Le pont partirait donc de la côte française aux abords du cap Gris-Nez et atteindrait la côte anglaise près de Folkstone. En plan, il présente deux courbes dont les sommets coïncident avec les hauts-fonds du Varne et du Golbart, sur lesquels, dans une pensée fort sage d’économie, on a voulu placer quelques points d’appui. Sur le Varne, en effet, la hauteur d’eau à marée basse n’est que de 6m,50. C’est un véritable écueil de près de 800 mètres de large. Un phare flottant le signale aujourd’hui aux navigateurs. Sur le Golbart, la profondeur, dans les mêmes circonstances, est de 15 mètres. Entre les deux, on trouve 35 mètres. Du Varne à la côte anglaise, les profondeurs sont de 24 mètres à peu près. C’est seulement entre le Colbart et la côte française que la sonde accuse 50 et quelquefois 55 mètres. C’est aussi, il est vrai, la partie la plus large du détroit. Elle en occupe près de la moitié.
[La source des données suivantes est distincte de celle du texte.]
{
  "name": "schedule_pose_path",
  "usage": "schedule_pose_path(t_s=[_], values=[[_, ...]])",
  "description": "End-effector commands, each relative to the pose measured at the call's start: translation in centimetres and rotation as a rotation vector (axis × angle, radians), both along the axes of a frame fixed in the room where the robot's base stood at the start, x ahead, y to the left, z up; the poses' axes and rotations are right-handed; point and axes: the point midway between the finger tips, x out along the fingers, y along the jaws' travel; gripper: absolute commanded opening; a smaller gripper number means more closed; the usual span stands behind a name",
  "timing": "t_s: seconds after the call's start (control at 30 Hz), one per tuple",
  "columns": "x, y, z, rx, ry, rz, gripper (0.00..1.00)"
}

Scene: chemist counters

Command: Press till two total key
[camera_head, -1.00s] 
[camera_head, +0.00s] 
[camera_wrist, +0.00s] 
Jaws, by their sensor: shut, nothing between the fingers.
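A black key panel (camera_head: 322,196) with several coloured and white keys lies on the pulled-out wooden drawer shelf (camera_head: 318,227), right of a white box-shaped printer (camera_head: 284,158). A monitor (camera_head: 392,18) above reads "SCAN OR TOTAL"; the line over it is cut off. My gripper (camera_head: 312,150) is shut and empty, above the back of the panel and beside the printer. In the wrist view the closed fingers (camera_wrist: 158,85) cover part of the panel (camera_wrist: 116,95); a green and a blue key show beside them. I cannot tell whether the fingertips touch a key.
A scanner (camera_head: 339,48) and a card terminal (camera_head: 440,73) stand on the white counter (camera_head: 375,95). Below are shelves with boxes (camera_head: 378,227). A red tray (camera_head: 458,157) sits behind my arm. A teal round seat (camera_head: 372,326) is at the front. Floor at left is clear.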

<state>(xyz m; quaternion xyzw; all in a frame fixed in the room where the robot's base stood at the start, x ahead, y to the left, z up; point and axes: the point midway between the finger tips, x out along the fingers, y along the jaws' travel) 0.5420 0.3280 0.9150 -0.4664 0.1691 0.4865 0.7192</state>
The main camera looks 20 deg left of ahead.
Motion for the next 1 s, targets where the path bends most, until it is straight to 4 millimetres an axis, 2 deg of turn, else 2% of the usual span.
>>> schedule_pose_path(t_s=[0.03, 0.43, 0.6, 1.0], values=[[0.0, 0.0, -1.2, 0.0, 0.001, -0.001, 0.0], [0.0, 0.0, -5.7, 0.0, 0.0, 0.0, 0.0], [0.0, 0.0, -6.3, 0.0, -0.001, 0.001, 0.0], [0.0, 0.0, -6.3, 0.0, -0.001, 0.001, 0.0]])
Dans les grandes profondeurs spécialement fréquentées par la navigation, il fallait rendre aussi rares que possible les piles du pont futur, obstacles quoi qu’on dise et dangers pour les navires en marche. On a résolu d’y faire alterner des écartemens de 300 et de 500 mètres. Sur les bancs et au voisinage des côtes, les piles sont plus rapprochées. Leur distance de l’une à l’autre varie de 250 à 100 mètres. Les piles de nos ponts de rivière font modeste figure à côté de celles-ci. Pour les rendre capables de supporter la lourde charge qu’on leur destine, il a fallu de chacune d’elles faire un bloc gigantesque, composé de matériaux choisis et soigneusement cimentés ; les dimensions reportent la pensée vers les monumens de l’ancienne Égypte. Heureusement, le sol, après de nouvelles explorations, a été reconnu partout d’une soUdité suffisante pour ne pas s’écraser sous le poids de ces énormes masses.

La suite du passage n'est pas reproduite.